On Sat, Jan 14, 2012 at 4:23 AM, Brice Thurin <bpsthurin@gmail.com> wrote:
Dear Ian,

Thank you for your reply. What I do not understand is that most of this code work fine when I am using Pyopengl with GLUT but it fails when I use is with a pyglet window?
Dunno.  You probably changed something small, or maybe there are small bugs in the PyOpenGL/PyGlet layers that lead to inconsistencies.  

I am intending to apply a gaussian filter with a shader once I got this bit working. It is why I am using glFloat. I thought the maximum value in that case would be 1.0.
Actually, I'm not sure why it wanted something in the range [0.0,255.0].  Perhaps one of those small bugs, eh?  Anyway, that refers to the datatype of what you pass in.  The texture you got almost certainly only has 8-bits duplicated four times, so you got no extra precision.

You could use GL_LUMINANCE16 or something, but I recommend you look into using the internal format flags GL_RGB[A]{16|32}F_ARB.  These are floating-point texture extensions (import from OpenGL.GL.ARB.texture_float).  Note that, if you want to render to them, you need to either specially set up your rendering context (not sure how in PyGlet) or, the better choice, use a framebuffer object.

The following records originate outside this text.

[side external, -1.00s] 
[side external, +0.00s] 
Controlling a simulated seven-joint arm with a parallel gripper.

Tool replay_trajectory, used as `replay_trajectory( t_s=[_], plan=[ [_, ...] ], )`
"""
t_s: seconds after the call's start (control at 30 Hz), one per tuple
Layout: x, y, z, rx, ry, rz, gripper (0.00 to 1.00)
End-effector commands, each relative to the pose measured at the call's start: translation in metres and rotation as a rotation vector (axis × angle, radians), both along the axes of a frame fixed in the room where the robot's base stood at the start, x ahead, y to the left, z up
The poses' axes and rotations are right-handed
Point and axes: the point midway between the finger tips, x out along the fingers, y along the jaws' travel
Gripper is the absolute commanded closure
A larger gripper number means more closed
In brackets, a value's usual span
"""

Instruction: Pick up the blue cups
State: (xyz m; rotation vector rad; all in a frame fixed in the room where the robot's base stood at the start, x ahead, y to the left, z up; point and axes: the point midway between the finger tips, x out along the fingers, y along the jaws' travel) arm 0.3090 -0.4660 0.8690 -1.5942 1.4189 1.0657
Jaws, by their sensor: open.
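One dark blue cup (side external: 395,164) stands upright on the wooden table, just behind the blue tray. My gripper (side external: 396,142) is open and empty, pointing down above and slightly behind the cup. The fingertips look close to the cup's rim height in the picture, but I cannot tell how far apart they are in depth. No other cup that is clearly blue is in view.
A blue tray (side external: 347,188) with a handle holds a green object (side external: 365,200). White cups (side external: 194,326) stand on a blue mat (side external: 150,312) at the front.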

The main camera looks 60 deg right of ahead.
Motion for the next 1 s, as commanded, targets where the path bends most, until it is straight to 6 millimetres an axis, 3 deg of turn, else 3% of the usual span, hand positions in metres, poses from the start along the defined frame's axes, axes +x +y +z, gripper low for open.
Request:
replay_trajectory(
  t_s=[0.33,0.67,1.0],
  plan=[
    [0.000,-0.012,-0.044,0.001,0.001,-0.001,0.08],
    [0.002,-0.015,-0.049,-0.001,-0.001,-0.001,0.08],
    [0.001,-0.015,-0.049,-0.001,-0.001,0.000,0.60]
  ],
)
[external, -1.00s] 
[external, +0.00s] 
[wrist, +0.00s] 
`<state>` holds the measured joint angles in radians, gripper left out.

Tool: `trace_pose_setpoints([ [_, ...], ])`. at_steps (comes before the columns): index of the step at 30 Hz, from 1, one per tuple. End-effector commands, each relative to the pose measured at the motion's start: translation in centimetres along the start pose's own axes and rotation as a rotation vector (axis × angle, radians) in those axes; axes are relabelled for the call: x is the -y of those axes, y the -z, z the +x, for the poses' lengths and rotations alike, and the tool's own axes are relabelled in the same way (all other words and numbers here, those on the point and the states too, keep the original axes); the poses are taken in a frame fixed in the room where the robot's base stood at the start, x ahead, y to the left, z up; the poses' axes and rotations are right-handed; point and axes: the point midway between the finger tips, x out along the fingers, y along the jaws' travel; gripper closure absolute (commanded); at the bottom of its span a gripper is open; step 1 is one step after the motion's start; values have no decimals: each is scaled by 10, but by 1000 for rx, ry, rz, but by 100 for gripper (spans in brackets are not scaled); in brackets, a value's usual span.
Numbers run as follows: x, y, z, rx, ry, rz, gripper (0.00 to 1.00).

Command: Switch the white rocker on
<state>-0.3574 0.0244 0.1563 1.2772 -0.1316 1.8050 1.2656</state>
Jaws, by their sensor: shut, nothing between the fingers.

-Don't use GL_LUMINANCE.  Use GL_RGB, and GL_RGBA.  If you're all for speed and are feeling up to it, always use GL_BGRA, because that's often how the GPU represents it internally.
- Could you tell me why I should not use GL_LUMINANCE
Well, it's not so much that you shouldn't use it, as there's no real need.  As I said, internally textures are often represented as GL_RGBA (and ALL textures WILL be represented as 4 channels, with almost always 8 bits each).  As per the documentation, GL_LUMINANCE duplicates the values.  So it would be more clear (and a touch faster at runtime) to just use GL_RGB in the first place.  And, if you use GL_RGB, you don't have to worry about writing any extra code when you start wanting to put actual color in your textures.